**Records for the task:**
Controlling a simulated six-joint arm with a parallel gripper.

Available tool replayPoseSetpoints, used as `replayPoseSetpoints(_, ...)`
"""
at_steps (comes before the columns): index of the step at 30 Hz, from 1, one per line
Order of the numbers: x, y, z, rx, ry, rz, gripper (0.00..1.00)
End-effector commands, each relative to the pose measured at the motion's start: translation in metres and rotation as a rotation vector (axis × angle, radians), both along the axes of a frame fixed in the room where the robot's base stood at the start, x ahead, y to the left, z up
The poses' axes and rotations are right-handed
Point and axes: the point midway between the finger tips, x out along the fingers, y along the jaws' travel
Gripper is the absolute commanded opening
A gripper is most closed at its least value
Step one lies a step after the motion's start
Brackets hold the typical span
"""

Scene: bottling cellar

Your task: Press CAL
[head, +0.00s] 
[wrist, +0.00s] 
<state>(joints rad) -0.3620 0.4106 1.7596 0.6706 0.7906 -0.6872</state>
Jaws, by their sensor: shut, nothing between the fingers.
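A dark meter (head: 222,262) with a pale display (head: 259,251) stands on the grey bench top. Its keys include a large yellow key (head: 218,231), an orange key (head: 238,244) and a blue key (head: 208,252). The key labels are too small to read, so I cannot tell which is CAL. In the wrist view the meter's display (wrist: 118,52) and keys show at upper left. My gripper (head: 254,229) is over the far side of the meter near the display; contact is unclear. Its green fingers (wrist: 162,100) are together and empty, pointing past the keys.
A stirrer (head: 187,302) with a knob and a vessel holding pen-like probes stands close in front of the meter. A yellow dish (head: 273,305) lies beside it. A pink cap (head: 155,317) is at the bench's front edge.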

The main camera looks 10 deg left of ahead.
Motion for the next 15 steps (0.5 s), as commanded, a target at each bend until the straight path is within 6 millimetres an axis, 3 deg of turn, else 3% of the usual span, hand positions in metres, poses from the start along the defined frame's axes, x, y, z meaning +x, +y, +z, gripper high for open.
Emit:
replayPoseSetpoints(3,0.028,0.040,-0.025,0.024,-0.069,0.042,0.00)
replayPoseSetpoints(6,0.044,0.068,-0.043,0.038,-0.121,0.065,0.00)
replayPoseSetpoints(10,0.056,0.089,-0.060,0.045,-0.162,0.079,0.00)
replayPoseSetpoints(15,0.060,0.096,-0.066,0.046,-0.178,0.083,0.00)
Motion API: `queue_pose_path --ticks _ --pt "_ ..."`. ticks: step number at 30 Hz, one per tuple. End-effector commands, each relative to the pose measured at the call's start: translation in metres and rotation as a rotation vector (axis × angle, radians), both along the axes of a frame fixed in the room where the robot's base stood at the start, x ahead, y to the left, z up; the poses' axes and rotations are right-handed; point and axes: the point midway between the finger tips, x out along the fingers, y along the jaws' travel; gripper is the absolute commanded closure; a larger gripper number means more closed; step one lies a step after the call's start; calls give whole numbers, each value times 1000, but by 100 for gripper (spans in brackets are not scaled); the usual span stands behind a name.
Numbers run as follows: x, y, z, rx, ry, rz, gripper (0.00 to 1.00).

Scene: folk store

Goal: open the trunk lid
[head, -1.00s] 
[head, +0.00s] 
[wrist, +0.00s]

**What is needed:**
Above are the entries. Output exactly the lines beginning with the line that has "Scene: bottling cellar" and ending with the line that has "The main camera looks 10 deg left of ahead.".

**Answer to this exercise:**
Scene: bottling cellar

Your task: Press CAL
[head, +0.00s] 
[wrist, +0.00s] 
<state>(joints rad) -0.3620 0.4106 1.7596 0.6706 0.7906 -0.6872</state>
Jaws, by their sensor: shut, nothing between the fingers.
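A dark meter (head: 222,262) with a pale display (head: 259,251) stands on the grey bench top. Its keys include a large yellow key (head: 218,231), an orange key (head: 238,244) and a blue key (head: 208,252). The key labels are too small to read, so I cannot tell which is CAL. In the wrist view the meter's display (wrist: 118,52) and keys show at upper left. My gripper (head: 254,229) is over the far side of the meter near the display; contact is unclear. Its green fingers (wrist: 162,100) are together and empty, pointing past the keys.
A stirrer (head: 187,302) with a knob and a vessel holding pen-like probes stands close in front of the meter. A yellow dish (head: 273,305) lies beside it. A pink cap (head: 155,317) is at the bench's front edge.

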The main camera looks 10 deg left of ahead.

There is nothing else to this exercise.